When a stock goes up, that’s good. We all like to “buy low” and “sell high.” Problem is, that’s not always the way things work out. Sometimes, you buy a stock low, and it fails to become high. In fact, sometimes it goes … lower!

So how do profit when a stock stubbornly refuses to go up? How do you mitigate the damage of a stock that sinks instead of rising? How do you guarantee that you make a profit no matter what?

One word: Dividends.

Using TipRank’s Stock Screener it’s possible to identify and invest in stocks paying dividends rich enough to deliver something close to the stock market’s promised “10% long-term average return” out of dividend income alone. And if, in an ideal situation, the stock both pays its dividend and goes up in stock price? Why then, you should be well ahead of the game. Here are three stocks offering such double-whammy profit potential.

Saratoga Investment (SAR)

Beginning at the top, Saratoga Investment is a corporation that makes investments (Surprise!). Specifically, it’s a business development company that specializes in lending money and making equity investments to facilitate leveraged and management buyouts of smaller companies — companies doing at least $2 million in annual earnings before interest, taxes, depreciation, and amortization (EBITDA).

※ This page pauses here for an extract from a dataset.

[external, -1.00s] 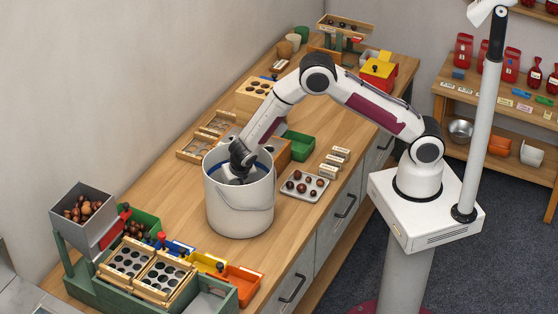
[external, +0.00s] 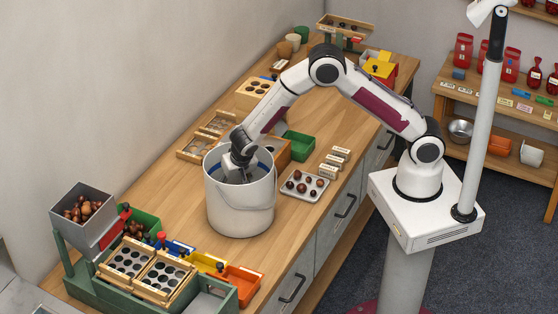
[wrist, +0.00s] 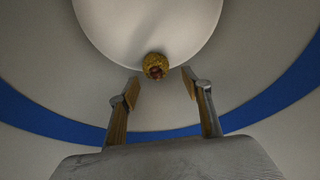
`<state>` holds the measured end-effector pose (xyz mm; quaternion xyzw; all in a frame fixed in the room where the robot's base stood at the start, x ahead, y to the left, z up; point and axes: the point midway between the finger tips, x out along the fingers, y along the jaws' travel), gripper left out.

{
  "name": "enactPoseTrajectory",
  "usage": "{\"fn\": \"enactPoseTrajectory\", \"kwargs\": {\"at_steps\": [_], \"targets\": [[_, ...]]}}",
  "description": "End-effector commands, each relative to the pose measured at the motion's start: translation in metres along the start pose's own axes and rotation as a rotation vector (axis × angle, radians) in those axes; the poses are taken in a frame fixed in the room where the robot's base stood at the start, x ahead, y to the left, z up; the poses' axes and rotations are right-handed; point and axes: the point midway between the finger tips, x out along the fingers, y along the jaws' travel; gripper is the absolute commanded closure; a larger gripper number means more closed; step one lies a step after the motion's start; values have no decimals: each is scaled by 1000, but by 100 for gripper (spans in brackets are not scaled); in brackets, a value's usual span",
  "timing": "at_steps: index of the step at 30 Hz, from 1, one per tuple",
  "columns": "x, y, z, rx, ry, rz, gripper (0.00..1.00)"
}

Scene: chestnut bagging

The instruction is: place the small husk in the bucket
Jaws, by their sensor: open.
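The white bucket (external: 240,208) stands on the wooden bench, with a blue band (wrist: 60,125) around its inside in the wrist view. My gripper (wrist: 160,88) is open, with its two fingers spread and nothing between them. In the external view my gripper (external: 238,172) reaches down into the bucket's mouth, and its fingertips are hidden by the wall. The small husk (wrist: 156,66), a yellow-brown spiny ball with a dark reddish opening, lies inside the bucket on the pale round floor (wrist: 150,25), beyond the fingertips and apart from them. The husk is hidden in the external view.
A tray of chestnuts (external: 325,187) lies right of the bucket. A green bin (external: 300,148) and wooden sorting trays (external: 195,148) stand behind it. A grey hopper of chestnuts (external: 68,200) and a sorting rack (external: 110,285) stand in front. The bucket walls surround my gripper.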

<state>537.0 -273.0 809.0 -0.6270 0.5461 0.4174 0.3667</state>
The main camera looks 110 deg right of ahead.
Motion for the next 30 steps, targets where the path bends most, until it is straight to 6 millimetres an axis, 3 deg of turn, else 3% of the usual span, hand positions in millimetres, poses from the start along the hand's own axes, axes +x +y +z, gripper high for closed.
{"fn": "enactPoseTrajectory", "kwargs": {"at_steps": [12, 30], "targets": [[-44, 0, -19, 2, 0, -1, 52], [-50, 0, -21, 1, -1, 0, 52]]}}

Last week, Saratoga Investment was brought to our attention by Maxim analyst Michael Diana, when he noted that two recent investment “exits” had provided enough liquidity to raise the company’s net asset value by about 9% — prompting a price target hike to $29 a share. Saratoga closed trading Friday at $26.74, so that’s a target price about 8.5% above current market price. (To watch Diana’s track record, click here)

But as I’ve already implied, price target isn’t the only attraction at Saratoga, which also pays a big dividend yield of 8.7%. That’s more than 4x the going rate on the S&P 500, and as Diana points out, Saratoga grew its dividend payout for 20 consecutive quarters before taking a “pause” in fiscal Q3 2020. What’s more, once Saratoga has had an opportunity to reinvest the cash raised from its recent exits, Diana anticipates we’ll see further dividend hikes in this company’s future — perhaps as soon as fiscal 2021.

This prospect appears to have attracted the attention of other analysts as well. In addition to Maxim, two other investment banks, B. Riley FBR and Compass Point, have issued buy ratings on the stock in the past week. With an average target price of $27.60, Wall Street seems in agreement that this stock is worth at least 3% more than it’s selling for today, and with its dividend added in, should deliver a total expected return on the order of nearly 12% over the next year. (See Scorpio stock analysis at TipRanks)

Ares Capital Corp (ARCC)

A second company in the business development biz is Ares Capital Corporation, and like Saratoga, it’s a generous dividend payer — 8.6%. Un-like Saratoga, Ares Capital is a much larger fish, boasting a market capitalization of $7.9 billion, versus Saratoga’s market cap of just $260 million.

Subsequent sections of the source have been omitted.